In effect, Twitter's new Fabric release serves as a mea culpa to developers that may have been discouraged or outright banned from integrating with the popular app. The Flight Developers Conference was Twitter's first for developers in four years.

During the announcing of Fabric, Twitter announced that companies such as McDonald's, The Wall Street Journal, Spotify and Kickstarter are already using the new service.

The three modular kits that compose Fabric should all be of great use to developers, and shed light on some of Twitter's recent business acquisitions. MoPub, a 2013 acquisition by Twitter, helps advertisers with monetization and native ad placements. Crashlytics was a fellow acquisition last year, and it allows developers to test apps before release and work out bugs. The January 2013 acquisition of the crash-tracking company was met with question marks by some.

Third, TwitterKit, a new service from Twitter, provides apps with real-time information already on Twitter.
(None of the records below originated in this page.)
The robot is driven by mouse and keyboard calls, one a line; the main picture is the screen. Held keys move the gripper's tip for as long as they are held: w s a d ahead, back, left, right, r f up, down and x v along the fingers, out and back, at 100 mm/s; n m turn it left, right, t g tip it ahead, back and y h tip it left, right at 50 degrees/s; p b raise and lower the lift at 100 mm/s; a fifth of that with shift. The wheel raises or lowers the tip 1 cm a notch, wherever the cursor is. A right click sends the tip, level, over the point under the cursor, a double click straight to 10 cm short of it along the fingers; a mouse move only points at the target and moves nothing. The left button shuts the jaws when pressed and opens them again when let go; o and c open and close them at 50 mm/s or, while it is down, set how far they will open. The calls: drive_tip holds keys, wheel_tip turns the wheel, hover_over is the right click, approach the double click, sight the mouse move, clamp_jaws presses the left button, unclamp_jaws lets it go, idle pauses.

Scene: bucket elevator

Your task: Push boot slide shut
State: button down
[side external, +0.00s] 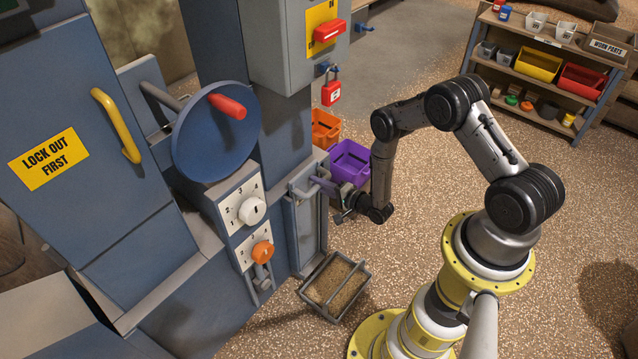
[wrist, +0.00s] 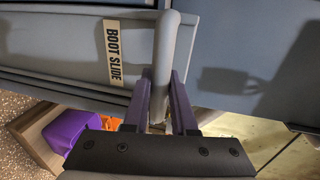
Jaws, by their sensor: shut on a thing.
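The boot slide (wrist: 60,38) is a grey plate with a cream "BOOT SLIDE" label (wrist: 115,52) in the wrist view. Its grey bar handle (wrist: 163,50) stands out from the plate. My gripper (wrist: 163,85) has its two purple fingers closed on either side of the handle. In the side external view my gripper (side external: 318,184) is at the grey slide frame (side external: 322,225) on the elevator's right side. The fingers and wrist partly cover the handle there. I cannot tell how far the slide stands open.
A tray of grain (side external: 308,303) sits on the floor below the frame. Purple (side external: 350,150) and orange (side external: 325,122) bins stand behind my gripper. A red padlock (side external: 331,92) hangs above. The blue handwheel (side external: 195,145) is left; open floor lies right.

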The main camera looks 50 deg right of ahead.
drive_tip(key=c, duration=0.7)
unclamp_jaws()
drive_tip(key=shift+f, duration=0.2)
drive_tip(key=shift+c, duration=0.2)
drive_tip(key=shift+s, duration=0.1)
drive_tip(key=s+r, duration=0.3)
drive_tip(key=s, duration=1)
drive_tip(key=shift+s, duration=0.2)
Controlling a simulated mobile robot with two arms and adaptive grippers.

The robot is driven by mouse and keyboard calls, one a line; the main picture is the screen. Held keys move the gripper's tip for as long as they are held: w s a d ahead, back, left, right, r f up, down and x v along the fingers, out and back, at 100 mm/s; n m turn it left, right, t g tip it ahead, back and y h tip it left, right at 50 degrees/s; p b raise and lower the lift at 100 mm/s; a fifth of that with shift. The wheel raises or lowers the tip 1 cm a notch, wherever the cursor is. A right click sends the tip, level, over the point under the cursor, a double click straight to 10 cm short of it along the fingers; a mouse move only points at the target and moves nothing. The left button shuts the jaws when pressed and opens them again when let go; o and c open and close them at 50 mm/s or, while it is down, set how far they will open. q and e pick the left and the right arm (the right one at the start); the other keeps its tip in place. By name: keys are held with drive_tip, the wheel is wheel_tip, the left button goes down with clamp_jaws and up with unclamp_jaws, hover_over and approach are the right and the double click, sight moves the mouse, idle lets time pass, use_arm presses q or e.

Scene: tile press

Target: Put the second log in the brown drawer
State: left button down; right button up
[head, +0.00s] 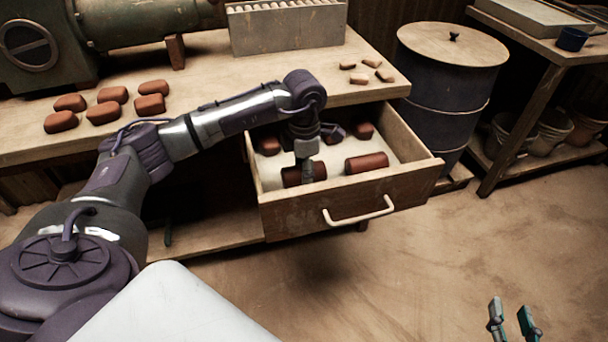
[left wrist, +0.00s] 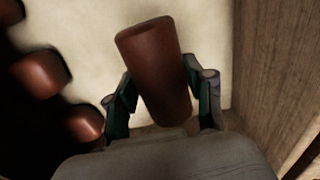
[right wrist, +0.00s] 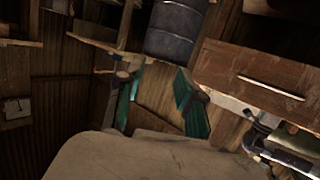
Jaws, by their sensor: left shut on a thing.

As per The Guardian, transportation app Citymapper will use Twitter in conjunction with the London Underground and the San Francisco area's BART.

Furthermore, another Twitter feature rolled out with the triumvirate of developers' kits is Digits, which could be an additional important step in the much-discussed era of "the end of the password." Quite simply, the Digits feature will allow a user to log in to Twitter and other participating apps by using their mobile number, and confirming it using a text-messaged code.

"Fabric is about ... mobile identity, and we're bringing services much broader than Twitter to every mobile developer," said Twitter Vice President of Product Kevin Weil in an interview with CNBC.

If Weil and Twitter's now-ambitious executives have their way, Twitter may become as integral to mobile apps in the tech business world as Amazon is with cloud services and Google is with advertising.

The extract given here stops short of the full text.